Write out each line beneath this one exactly as it reads.

[START]

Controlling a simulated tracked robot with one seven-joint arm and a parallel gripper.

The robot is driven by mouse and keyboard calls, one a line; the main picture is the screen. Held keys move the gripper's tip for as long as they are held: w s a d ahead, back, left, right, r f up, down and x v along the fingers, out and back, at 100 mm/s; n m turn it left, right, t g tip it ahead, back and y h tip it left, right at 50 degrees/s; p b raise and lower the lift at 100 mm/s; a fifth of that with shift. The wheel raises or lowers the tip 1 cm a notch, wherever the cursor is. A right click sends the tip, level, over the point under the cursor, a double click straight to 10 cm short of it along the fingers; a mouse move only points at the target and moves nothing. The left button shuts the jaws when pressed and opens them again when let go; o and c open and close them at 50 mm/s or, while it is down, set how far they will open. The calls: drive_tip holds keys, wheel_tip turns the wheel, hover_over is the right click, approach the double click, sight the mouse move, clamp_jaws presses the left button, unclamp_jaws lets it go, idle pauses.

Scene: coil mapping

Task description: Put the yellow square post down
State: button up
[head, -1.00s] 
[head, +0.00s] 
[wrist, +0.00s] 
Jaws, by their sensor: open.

[END]

▸ **RESULT FOR THIS EXERCISE**
Controlling a simulated tracked robot with one seven-joint arm and a parallel gripper.

The robot is driven by mouse and keyboard calls, one a line; the main picture is the screen. Held keys move the gripper's tip for as long as they are held: w s a d ahead, back, left, right, r f up, down and x v along the fingers, out and back, at 100 mm/s; n m turn it left, right, t g tip it ahead, back and y h tip it left, right at 50 degrees/s; p b raise and lower the lift at 100 mm/s; a fifth of that with shift. The wheel raises or lowers the tip 1 cm a notch, wherever the cursor is. A right click sends the tip, level, over the point under the cursor, a double click straight to 10 cm short of it along the fingers; a mouse move only points at the target and moves nothing. The left button shuts the jaws when pressed and opens them again when let go; o and c open and close them at 50 mm/s or, while it is down, set how far they will open. The calls: drive_tip holds keys, wheel_tip turns the wheel, hover_over is the right click, approach the double click, sight the mouse move, clamp_jaws presses the left button, unclamp_jaws lets it go, idle pauses.

Scene: coil mapping

Task description: Put the yellow square post down
State: button up
[head, -1.00s] 
[head, +0.00s] 
[wrist, +0.00s] 
Jaws, by their sensor: open.

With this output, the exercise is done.